Quote the whole listing word for word. Do not include the pictures.

** begin Data block **

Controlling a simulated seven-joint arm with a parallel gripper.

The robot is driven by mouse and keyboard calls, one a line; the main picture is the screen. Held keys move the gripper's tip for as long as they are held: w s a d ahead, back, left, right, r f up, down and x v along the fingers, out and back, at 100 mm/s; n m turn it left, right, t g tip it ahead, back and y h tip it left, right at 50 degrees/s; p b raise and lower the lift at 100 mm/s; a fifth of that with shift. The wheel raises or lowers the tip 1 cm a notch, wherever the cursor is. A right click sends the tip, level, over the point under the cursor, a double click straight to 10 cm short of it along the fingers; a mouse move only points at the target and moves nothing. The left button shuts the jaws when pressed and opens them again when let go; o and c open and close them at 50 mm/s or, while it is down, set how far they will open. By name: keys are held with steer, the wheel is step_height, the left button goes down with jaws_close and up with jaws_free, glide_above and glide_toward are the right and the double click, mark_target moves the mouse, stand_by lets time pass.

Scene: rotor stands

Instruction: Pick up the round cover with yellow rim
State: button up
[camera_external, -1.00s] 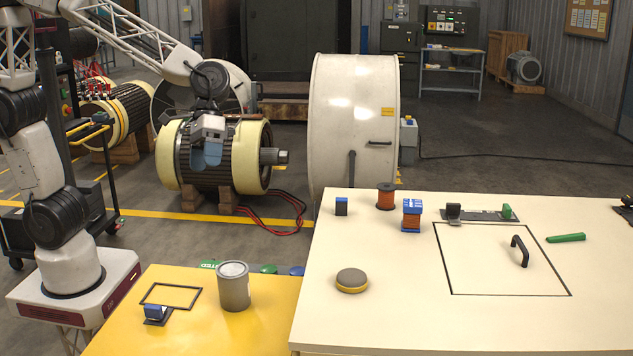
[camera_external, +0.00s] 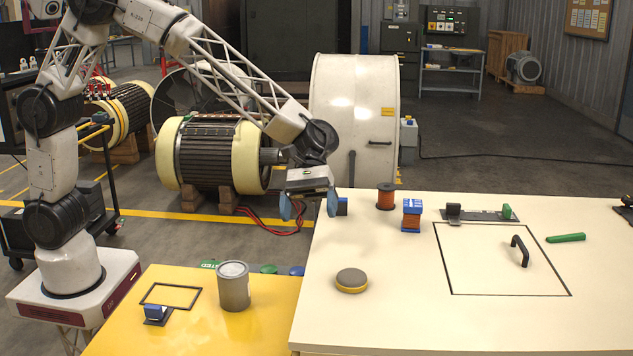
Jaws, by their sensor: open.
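The round cover with yellow rim (camera_external: 352,281) lies flat on the white table (camera_external: 400,325), near its left edge. It has a grey top and a yellow band around its side. My gripper (camera_external: 308,210) is open and empty, with its two blue fingers pointing down. In the picture it is above and to the left of the cover, by the white table's back left corner. One finger overlaps a small dark block with a blue top (camera_external: 342,207) in the picture; I cannot tell how close they are.
A black handle (camera_external: 520,251) stands inside a marked square to the right. A grey can (camera_external: 234,287) stands on the yellow table (camera_external: 262,335) to the left. The white table around the cover is clear.

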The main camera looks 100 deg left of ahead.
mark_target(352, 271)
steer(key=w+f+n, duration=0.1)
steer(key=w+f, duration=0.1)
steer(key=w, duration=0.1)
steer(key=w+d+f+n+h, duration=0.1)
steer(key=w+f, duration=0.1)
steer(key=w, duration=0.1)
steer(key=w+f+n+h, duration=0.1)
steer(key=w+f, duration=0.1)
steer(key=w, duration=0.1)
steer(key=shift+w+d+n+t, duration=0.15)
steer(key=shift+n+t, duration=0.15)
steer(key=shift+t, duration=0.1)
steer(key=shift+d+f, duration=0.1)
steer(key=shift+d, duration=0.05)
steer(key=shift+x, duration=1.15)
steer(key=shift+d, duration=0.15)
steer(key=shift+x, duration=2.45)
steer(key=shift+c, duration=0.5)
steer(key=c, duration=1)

** end Data block **

The output →
Controlling a simulated seven-joint arm with a parallel gripper.

The robot is driven by mouse and keyboard calls, one a line; the main picture is the screen. Held keys move the gripper's tip for as long as they are held: w s a d ahead, back, left, right, r f up, down and x v along the fingers, out and back, at 100 mm/s; n m turn it left, right, t g tip it ahead, back and y h tip it left, right at 50 degrees/s; p b raise and lower the lift at 100 mm/s; a fifth of that with shift. The wheel raises or lowers the tip 1 cm a notch, wherever the cursor is. A right click sends the tip, level, over the point under the cursor, a double click straight to 10 cm short of it along the fingers; a mouse move only points at the target and moves nothing. The left button shuts the jaws when pressed and opens them again when let go; o and c open and close them at 50 mm/s or, while it is down, set how far they will open. By name: keys are held with steer, the wheel is step_height, the left button goes down with jaws_close and up with jaws_free, glide_above and glide_toward are the right and the double click, mark_target moves the mouse, stand_by lets time pass.

Scene: rotor stands

Instruction: Pick up the round cover with yellow rim
State: button up
[camera_external, -1.00s] 
[camera_external, +0.00s] 
Jaws, by their sensor: open.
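The round cover with yellow rim (camera_external: 352,281) lies flat on the white table (camera_external: 400,325), near its left edge. It has a grey top and a yellow band around its side. My gripper (camera_external: 308,210) is open and empty, with its two blue fingers pointing down. In the picture it is above and to the left of the cover, by the white table's back left corner. One finger overlaps a small dark block with a blue top (camera_external: 342,207) in the picture; I cannot tell how close they are.
A black handle (camera_external: 520,251) stands inside a marked square to the right. A grey can (camera_external: 234,287) stands on the yellow table (camera_external: 262,335) to the left. The white table around the cover is clear.

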The main camera looks 100 deg left of ahead.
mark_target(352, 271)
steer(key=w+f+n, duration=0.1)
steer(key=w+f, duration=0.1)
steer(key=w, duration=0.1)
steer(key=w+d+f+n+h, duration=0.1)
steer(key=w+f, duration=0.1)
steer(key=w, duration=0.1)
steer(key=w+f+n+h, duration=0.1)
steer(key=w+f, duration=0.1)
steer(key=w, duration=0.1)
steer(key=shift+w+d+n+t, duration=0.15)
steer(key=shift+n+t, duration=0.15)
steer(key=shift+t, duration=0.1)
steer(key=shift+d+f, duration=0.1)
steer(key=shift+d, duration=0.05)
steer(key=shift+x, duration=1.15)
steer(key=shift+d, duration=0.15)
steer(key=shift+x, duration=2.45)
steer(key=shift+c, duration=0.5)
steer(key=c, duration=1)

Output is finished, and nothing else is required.